There are some changes in the water cycle due to the dramatic increase in irrigation across the world leading to higher evaporation rates, but the effect on temperature is an order of magnitude or two lower than that caused by CO2.
Indeed, freecountry, something that strikes me looking at the 1960-2009 rainfall anomaly map is how many of the greatest rainfall declines are concentrated around areas where urbanisation has replaced vegetation. I wonder if there are some local effects going on there (aerosol or particulate pollution and/or drop in transpiration, as well as albedo change), superimposed on the more regional and global trends.
Deforestation does have a definite impact on local climate, which exacerbates the climate change problem where it occurs.

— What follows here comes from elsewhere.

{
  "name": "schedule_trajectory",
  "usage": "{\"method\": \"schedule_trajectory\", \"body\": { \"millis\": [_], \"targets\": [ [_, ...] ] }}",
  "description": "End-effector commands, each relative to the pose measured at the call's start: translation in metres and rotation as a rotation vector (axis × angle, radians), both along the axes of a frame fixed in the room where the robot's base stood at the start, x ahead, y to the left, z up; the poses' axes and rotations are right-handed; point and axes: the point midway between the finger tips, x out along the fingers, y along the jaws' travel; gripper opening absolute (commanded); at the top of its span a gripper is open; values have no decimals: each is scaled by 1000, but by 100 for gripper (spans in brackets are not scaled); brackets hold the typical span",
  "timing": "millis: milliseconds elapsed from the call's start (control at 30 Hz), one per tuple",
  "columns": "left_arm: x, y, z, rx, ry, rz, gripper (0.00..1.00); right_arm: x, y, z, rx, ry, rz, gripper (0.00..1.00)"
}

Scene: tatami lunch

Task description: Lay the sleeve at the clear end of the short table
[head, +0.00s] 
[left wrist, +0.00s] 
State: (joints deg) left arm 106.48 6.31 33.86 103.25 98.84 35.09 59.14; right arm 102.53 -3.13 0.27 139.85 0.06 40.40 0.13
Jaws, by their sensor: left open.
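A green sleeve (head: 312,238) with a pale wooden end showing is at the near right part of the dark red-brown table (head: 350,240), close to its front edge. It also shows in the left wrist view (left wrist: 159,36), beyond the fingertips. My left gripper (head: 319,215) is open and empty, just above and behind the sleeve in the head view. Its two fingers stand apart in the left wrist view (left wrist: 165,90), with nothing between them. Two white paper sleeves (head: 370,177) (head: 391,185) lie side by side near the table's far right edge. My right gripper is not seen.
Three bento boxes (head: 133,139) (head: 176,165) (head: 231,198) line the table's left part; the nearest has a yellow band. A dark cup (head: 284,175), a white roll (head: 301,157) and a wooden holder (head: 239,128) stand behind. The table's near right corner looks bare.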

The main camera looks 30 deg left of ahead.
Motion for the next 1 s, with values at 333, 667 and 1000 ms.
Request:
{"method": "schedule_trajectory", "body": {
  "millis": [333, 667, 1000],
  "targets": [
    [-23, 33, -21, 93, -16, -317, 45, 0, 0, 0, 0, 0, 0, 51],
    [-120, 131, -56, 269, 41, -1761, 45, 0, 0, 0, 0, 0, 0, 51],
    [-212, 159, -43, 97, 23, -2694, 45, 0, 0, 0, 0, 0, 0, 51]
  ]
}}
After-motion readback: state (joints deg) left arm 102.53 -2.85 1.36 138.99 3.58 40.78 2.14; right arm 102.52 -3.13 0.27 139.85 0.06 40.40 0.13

On the other hand, there is the potential to quickly reverse warming on a local scale through innovative solutions that address this phenomenon, like this one:
http://arstechnica.com/science/news/2011/03/switching-biofuels-could-do-a-double-whammy-on-climate-change.ars
However, this is all independent of the global impact of climate change. Most of the energy introduced into the climate system is trapped in oceans, and there isn’t much we can do to reduce that problem by using mechanisms that address the issue on a local scale. Also, many of the places experiencing the largest warming are well away from any population centres.
The struggle to halt the global warming trend will be helped by local solutions (which have global benefits anyway), but it will also require a real effort to transition to a low-carbon economy. In the end, all the models show that the root cause of climate change is greenhouse gases, so they should be the primary target of any efforts.